Before using the zfs send command, you need to take a snapshot—you cannot send a live dataset with send, and there is no point in doing such a thing anyway. Let’s take a backup of a dataset on our veteran zfstester system and send it somewhere.

zfs snapshot tank/home@evyedegi zfs send tank/home@evyedegi > /yedek/evyedek.img

This evyedek.img file is the same thing as the image of any filesystem. You know how you take an image of a Windows disk with an “imaging program”? Think of doing that without shutting down the system.

Well, if this is an ordinary data stream, we can compress it too?

I noticed later that the compressed file was larger than the original; the reason is that that area already had a structure that is difficult to compress. Not every file compresses. 🙂 It won’t be like this in real life.

Anyway. The place we put this evyedek (home backup) file can be our own disk, another disk in the system, storage connected via USB, a Windows share on another machine on the network… Anywhere works.

The zfs receive command is the exact opposite of send; it takes any stream and creates it as a dataset in our ZFS pool. We could include the image file from the first zfs send example into our ZFS pool like this:

zfs receive tank/uzaktangelen < /yedek/evyedek.img

Combining these two commands puts ZFS into a demigod position in a robust data center where you will take regular backups.

zfs send home@evyedegi | ssh root@192.168.122.1 “zfs receive trantortank/zfstesterevyedegi”

Below, we are running this command on our source machine.

And this is the ZFS pool located on the machine on the other side (on trantor).

With the simplicity of this command, taking regular backups to a location physically separate from your data center becomes very easy.

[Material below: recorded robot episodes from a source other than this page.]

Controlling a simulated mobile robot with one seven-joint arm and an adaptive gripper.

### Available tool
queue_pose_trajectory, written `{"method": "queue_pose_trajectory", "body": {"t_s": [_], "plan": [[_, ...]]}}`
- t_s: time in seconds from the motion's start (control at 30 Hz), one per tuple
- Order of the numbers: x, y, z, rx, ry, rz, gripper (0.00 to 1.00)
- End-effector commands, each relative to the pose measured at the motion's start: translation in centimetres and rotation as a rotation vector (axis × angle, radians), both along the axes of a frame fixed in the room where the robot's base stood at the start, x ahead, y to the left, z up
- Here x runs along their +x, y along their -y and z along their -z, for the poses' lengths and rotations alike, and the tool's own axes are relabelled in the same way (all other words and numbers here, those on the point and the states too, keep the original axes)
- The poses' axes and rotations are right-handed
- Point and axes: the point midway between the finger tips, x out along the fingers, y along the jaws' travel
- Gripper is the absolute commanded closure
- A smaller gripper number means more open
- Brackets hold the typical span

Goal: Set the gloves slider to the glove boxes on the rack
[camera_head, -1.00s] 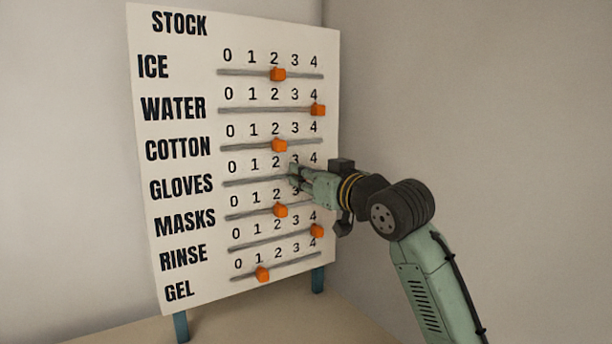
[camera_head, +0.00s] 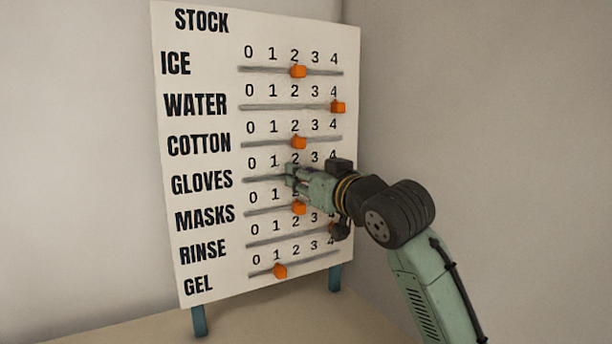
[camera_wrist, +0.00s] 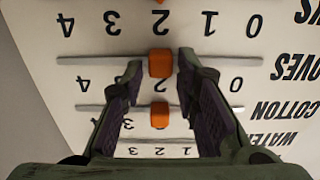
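The stock board (camera_head: 215,285) stands upright, with a row for each item. The gloves row (camera_head: 202,180) is fourth down, numbered 0 to 4. My gripper (camera_head: 290,174) is at this row near the 2 and hides its knob in the head view. In the upside-down wrist view, the orange gloves knob (camera_wrist: 160,62) sits at about 2 on its track. My gripper (camera_wrist: 160,66) is open, one finger on each side of the knob, with a small gap showing on both sides. No glove boxes or rack are in view.
The cotton knob (camera_head: 299,142) is just above and the masks knob (camera_head: 299,208) just below, both near 2. The water knob (camera_head: 338,107) is at 4. Bare walls stand behind and to the right.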

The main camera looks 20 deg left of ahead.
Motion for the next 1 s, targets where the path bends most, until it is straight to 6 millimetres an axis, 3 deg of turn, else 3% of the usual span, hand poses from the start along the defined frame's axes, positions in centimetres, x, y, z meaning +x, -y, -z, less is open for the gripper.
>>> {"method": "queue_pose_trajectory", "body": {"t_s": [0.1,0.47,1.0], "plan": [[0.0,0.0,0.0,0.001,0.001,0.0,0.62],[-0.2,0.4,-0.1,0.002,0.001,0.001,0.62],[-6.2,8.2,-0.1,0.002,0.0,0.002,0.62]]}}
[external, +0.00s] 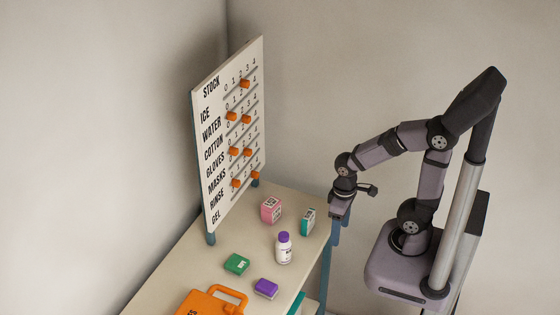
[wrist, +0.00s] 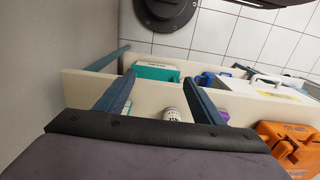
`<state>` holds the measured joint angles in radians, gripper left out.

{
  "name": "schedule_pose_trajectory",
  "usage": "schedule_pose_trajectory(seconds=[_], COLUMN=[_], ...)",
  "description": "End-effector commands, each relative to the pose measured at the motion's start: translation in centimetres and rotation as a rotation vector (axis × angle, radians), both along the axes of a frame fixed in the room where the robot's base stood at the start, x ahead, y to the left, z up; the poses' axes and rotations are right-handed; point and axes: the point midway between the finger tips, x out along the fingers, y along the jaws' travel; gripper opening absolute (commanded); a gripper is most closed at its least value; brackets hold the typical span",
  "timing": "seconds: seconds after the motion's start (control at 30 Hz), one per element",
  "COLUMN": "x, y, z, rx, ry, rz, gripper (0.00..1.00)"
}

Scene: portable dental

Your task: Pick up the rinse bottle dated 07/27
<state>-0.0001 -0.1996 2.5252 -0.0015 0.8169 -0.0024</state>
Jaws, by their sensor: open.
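A white bottle (external: 284,252) with a purple cap stands upright on the table; its label is too small for me to read a date. My gripper (external: 338,212) is up and to the right of the bottle, beyond the table's right edge, apart from it. In the wrist view my gripper (wrist: 160,77) has its two blue-grey fingers spread, with nothing held between them. A small, round, whitish thing (wrist: 172,114) shows between the fingers; I cannot tell if it is the bottle.
A pink box (external: 271,209) and a teal box (external: 308,221) stand behind the bottle. A green box (external: 236,264), a purple box (external: 266,288) and an orange case (external: 198,304) lie nearer the front. A stock board (external: 228,130) with orange sliders stands at the back left.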

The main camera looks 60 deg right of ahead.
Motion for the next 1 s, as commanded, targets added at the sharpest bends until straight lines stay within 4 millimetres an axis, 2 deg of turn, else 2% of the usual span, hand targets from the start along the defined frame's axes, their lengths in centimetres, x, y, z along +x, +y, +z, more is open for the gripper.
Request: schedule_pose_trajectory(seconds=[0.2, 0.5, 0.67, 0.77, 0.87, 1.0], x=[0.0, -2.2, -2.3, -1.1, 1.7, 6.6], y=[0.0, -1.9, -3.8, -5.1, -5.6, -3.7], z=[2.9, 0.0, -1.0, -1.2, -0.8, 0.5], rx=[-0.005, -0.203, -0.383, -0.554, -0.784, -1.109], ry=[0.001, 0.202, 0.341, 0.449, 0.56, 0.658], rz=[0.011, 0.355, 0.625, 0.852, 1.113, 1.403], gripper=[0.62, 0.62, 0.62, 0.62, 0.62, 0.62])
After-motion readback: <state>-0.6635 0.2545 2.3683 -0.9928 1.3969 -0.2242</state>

As I mentioned before, write a script that takes regular daily snapshots on your systems. Then, organize this command a bit (with matters like SSH certificate entry) and put them both into scheduled tasks. Let your system take its backups regularly and transfer them to your secure backup unit at a remote location at midnight. You can even compress and encrypt them in between since you are sending them over the network. All in a mere two lines of command.